GIVEN TASK: Comb through the entries for "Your" and pull out each line that holds it.

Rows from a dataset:
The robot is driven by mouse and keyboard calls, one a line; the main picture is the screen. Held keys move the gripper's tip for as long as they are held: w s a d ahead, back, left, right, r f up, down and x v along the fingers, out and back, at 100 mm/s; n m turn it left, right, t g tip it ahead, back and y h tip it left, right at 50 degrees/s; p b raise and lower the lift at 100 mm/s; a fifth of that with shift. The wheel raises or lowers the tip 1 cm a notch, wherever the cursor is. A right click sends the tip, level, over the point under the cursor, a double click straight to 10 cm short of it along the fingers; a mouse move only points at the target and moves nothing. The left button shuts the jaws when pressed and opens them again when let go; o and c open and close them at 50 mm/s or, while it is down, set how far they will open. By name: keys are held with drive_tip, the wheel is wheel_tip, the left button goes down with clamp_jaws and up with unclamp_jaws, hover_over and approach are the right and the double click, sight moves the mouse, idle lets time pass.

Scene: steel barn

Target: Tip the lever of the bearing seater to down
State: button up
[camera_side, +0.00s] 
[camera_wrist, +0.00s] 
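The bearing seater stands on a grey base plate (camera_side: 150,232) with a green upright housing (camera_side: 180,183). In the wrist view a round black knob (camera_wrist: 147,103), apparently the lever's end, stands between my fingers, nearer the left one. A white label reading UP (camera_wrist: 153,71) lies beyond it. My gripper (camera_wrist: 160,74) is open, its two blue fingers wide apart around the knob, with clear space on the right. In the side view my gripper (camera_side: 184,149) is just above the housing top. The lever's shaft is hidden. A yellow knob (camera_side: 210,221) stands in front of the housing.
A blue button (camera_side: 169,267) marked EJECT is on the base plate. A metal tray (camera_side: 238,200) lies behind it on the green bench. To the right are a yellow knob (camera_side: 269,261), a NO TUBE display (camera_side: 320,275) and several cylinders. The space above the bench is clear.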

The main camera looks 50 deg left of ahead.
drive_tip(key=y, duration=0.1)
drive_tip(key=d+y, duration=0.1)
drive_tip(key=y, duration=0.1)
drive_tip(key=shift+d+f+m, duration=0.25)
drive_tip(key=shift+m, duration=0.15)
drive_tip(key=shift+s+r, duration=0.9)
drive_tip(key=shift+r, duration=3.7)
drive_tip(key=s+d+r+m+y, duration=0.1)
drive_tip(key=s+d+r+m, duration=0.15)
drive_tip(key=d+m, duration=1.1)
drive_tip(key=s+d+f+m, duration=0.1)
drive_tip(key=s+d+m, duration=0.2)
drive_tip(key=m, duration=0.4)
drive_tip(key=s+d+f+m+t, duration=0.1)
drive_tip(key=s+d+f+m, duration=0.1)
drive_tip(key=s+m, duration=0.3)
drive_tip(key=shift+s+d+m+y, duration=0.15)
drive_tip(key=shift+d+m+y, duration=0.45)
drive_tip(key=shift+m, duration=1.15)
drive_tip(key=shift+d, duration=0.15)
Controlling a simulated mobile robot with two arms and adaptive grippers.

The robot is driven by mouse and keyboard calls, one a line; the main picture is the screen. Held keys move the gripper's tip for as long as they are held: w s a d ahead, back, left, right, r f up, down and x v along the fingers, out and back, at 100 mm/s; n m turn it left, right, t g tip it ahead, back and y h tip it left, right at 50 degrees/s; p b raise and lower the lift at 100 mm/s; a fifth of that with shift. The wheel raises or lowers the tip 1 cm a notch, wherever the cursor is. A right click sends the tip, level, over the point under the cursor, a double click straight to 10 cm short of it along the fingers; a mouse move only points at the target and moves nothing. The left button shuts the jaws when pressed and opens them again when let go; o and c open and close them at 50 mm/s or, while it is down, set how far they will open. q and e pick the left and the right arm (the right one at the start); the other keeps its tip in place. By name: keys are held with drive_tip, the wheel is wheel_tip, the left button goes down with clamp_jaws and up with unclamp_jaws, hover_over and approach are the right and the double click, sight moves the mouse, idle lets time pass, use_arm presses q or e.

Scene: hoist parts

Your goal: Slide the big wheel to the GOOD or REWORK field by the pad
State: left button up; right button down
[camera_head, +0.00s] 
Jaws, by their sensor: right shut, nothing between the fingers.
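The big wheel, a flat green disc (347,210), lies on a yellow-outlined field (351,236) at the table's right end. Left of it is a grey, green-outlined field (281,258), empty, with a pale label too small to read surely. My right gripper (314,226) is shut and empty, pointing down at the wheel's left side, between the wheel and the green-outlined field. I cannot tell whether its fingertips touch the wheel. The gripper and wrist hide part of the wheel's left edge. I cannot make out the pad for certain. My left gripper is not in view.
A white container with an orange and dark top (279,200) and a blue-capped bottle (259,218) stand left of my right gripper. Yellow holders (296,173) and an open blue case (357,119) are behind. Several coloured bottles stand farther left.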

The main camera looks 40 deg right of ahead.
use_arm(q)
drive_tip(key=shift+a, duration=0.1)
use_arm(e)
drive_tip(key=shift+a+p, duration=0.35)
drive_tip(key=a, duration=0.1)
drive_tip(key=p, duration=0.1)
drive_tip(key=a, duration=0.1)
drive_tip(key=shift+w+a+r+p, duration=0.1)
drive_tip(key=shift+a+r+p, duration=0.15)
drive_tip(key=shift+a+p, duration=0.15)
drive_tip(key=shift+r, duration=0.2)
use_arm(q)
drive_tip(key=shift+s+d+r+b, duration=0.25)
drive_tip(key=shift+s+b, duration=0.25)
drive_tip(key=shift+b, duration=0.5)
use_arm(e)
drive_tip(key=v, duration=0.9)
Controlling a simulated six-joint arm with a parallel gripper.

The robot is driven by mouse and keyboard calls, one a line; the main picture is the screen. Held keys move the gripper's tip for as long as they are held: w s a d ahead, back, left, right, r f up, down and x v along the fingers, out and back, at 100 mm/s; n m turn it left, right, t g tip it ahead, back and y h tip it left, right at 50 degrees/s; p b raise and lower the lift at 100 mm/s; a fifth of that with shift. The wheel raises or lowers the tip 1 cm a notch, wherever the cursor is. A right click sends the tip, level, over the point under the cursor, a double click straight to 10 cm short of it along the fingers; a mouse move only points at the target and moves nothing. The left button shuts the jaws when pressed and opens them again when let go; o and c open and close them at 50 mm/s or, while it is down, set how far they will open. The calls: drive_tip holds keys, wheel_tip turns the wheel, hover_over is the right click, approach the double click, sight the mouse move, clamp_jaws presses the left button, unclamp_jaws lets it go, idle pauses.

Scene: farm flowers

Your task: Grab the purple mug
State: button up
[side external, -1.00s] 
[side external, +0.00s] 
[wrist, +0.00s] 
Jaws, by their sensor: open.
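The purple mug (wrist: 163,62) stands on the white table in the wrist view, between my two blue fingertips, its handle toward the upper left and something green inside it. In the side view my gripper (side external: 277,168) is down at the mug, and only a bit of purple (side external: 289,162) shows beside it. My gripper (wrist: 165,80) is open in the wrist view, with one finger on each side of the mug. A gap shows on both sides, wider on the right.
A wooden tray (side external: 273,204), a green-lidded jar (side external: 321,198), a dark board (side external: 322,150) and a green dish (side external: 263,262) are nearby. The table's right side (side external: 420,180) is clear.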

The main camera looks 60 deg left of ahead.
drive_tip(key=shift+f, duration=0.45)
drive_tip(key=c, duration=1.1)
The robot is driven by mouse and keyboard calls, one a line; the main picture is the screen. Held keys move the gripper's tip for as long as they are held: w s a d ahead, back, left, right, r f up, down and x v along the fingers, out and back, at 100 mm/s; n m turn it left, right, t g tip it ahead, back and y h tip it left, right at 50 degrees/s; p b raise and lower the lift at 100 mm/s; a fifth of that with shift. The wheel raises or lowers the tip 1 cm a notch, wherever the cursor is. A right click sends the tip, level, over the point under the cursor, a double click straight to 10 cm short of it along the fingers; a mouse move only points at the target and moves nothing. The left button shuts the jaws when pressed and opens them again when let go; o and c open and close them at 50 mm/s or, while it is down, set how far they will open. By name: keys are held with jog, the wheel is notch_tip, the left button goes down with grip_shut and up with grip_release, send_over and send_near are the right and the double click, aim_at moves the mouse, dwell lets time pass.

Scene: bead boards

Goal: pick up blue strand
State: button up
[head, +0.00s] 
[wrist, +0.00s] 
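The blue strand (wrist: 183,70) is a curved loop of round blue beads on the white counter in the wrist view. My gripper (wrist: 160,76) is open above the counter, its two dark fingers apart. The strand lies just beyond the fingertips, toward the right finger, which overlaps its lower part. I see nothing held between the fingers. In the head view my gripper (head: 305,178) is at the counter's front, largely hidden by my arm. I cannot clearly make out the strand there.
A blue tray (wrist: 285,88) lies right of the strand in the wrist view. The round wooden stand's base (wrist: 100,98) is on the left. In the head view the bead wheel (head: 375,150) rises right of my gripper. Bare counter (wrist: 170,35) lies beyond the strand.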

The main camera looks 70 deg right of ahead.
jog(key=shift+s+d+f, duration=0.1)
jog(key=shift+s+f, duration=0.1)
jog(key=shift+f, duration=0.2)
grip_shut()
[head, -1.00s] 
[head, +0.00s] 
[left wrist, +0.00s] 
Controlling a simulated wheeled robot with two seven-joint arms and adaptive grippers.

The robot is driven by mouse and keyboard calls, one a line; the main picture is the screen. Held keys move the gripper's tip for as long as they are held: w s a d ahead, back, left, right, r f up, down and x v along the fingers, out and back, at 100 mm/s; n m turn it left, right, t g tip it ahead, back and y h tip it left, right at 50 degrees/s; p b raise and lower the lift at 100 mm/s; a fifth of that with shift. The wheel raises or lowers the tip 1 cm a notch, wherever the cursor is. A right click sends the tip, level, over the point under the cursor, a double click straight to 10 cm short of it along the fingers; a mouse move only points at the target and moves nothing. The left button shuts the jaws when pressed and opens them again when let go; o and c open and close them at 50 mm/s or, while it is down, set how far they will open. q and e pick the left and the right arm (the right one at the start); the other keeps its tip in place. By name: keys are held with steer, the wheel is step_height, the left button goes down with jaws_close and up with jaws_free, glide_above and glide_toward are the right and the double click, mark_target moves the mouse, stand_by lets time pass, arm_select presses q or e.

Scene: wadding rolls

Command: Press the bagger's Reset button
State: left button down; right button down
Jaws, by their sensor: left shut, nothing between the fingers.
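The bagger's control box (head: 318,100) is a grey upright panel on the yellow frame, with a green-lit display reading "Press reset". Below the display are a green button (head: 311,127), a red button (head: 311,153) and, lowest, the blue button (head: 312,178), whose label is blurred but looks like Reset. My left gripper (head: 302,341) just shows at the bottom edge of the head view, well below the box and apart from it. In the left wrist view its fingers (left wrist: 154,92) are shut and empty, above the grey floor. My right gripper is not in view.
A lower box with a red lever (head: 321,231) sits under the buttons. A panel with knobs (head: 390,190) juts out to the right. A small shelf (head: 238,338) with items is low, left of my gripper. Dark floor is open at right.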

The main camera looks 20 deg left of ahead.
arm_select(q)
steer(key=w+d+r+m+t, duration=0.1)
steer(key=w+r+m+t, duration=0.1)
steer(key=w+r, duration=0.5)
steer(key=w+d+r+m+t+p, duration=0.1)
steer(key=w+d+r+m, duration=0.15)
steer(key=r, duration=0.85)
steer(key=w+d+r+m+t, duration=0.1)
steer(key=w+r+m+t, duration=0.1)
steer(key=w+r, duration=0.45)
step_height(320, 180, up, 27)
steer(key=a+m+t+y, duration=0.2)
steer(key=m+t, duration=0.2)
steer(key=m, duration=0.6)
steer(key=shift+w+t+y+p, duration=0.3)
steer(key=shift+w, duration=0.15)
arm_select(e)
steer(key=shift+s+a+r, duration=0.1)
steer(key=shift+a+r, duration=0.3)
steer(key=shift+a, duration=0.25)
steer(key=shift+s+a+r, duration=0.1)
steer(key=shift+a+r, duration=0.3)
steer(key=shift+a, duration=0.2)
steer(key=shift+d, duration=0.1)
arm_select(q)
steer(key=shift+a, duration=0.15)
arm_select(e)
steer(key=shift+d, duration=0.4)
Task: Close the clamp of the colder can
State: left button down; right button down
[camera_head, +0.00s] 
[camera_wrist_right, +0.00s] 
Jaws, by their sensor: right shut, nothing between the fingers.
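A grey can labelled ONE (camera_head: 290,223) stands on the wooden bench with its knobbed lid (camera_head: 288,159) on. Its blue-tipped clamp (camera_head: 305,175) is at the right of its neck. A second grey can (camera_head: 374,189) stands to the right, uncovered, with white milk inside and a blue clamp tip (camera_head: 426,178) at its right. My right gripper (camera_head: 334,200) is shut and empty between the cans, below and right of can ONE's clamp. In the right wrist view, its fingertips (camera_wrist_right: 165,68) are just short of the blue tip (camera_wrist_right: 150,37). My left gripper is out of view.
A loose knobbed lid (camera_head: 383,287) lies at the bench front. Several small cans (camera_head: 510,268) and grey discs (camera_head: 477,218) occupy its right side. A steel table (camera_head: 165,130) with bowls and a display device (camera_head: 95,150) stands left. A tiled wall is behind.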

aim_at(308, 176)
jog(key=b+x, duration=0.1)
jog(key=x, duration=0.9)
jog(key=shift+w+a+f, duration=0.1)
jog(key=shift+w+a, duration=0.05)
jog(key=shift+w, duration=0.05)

ANSWER TO THIS TASK:
Your goal: Slide the big wheel to the GOOD or REWORK field by the pad
Your task: Grab the purple mug

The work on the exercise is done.